# TASK DESCRIPTION
Count the lines below that contain "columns". Give only the number.

--- start GIVEN DATA ---

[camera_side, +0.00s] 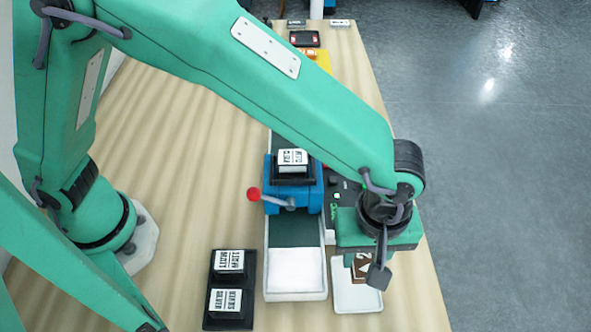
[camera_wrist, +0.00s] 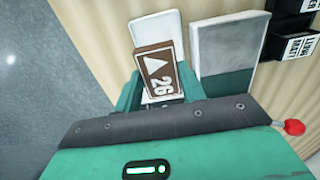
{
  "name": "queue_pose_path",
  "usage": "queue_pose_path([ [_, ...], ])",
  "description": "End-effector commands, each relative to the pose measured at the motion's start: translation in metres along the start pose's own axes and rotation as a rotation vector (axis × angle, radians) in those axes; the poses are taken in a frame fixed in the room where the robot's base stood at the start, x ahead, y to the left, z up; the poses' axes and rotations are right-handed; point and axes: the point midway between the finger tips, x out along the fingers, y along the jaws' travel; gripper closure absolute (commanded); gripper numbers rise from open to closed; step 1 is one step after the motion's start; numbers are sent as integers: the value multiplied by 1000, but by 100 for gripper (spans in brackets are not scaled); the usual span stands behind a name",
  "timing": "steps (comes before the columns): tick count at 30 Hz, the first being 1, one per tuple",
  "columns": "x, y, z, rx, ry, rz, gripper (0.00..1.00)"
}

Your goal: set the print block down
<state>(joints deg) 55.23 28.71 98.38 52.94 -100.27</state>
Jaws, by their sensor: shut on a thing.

--- end GIVEN DATA ---

# FINAL RESULT
2